### Rows from a robot dataset
□ □ □

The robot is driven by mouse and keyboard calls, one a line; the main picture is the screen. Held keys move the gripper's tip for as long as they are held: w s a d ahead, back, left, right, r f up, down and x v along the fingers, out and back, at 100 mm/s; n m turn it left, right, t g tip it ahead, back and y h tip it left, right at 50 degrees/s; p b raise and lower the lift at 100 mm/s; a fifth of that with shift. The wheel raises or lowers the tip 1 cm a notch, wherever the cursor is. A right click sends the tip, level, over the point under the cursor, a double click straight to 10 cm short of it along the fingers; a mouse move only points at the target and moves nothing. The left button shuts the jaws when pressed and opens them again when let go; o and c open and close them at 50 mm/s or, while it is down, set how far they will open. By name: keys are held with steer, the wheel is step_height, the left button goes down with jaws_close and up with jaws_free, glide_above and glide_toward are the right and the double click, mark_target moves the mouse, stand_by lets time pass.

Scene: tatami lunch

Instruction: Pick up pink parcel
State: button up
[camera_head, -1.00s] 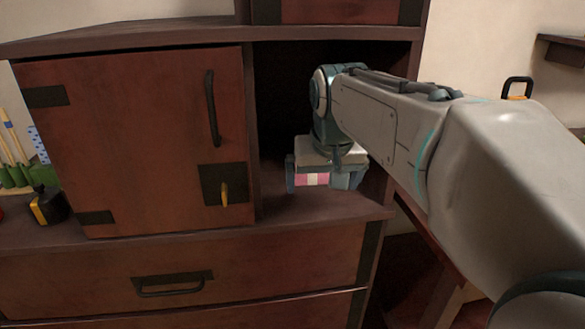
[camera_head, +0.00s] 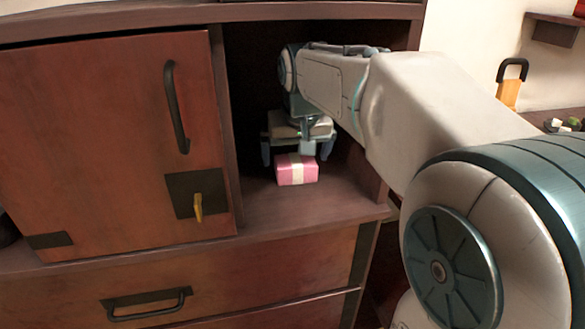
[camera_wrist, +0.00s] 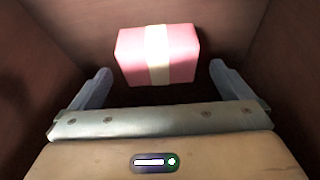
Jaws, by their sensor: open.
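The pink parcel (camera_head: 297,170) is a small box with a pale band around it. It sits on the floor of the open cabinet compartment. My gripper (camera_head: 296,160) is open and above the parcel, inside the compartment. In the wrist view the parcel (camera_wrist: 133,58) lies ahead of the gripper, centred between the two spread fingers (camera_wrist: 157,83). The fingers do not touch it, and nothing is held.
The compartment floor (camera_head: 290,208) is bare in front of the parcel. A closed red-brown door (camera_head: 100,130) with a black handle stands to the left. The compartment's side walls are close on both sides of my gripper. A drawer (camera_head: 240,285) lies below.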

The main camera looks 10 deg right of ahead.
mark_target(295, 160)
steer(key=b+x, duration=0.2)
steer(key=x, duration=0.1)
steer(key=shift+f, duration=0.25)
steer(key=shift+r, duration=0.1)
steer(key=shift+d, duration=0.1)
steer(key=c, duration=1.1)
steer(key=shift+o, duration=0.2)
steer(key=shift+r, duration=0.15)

□ □ □

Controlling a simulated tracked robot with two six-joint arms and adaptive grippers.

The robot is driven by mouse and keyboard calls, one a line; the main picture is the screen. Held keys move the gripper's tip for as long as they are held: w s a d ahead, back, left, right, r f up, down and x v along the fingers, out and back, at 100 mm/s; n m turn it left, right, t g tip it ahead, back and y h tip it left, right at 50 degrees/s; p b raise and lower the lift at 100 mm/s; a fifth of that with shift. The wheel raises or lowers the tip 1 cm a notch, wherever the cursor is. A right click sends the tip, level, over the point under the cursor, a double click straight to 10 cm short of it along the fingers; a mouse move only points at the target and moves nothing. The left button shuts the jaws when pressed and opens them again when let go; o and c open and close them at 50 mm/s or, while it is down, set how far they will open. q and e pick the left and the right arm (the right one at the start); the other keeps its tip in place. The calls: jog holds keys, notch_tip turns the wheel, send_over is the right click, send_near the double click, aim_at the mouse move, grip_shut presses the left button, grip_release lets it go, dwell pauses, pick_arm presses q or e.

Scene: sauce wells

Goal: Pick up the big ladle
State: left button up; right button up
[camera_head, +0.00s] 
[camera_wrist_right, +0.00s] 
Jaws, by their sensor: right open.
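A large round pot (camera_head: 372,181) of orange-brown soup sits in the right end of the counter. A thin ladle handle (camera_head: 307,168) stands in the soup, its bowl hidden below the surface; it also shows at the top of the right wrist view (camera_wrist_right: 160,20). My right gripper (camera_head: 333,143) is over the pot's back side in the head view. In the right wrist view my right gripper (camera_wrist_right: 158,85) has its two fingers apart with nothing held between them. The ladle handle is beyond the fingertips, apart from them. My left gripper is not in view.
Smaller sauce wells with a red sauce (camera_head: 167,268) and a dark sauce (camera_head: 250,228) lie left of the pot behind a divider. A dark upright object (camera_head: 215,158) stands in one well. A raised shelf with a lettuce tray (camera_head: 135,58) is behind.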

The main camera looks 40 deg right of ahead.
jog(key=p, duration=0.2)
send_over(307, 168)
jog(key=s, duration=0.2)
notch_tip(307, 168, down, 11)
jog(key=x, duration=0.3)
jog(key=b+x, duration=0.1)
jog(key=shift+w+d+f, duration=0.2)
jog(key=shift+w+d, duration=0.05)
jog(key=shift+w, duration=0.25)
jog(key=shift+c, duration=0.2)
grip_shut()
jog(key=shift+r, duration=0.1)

□ □ □

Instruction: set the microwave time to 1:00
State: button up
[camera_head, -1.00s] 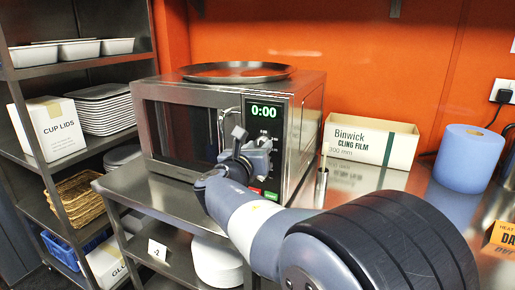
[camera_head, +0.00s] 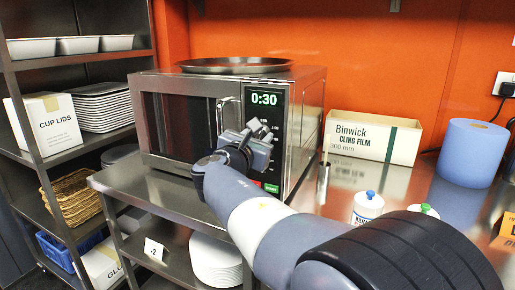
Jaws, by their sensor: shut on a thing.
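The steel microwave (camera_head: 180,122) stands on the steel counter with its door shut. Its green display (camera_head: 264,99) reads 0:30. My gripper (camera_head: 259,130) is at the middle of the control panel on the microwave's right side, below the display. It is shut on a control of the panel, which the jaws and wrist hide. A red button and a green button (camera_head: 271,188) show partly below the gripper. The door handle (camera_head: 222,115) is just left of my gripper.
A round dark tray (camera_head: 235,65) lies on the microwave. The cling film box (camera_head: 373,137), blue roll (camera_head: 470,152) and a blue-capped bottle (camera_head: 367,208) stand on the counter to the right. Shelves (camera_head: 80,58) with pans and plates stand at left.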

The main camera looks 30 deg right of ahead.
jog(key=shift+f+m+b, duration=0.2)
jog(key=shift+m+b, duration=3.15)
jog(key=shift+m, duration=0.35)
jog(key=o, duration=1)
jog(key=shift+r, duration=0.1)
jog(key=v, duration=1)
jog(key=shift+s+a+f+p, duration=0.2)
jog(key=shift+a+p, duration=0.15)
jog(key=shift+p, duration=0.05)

□ □ □

### THE PROBLEM
Which lines of the data above contain "Instruction"? Copy each one.

### EXERCISE SOLUTION
Instruction: Pick up pink parcel
Instruction: set the microwave time to 1:00

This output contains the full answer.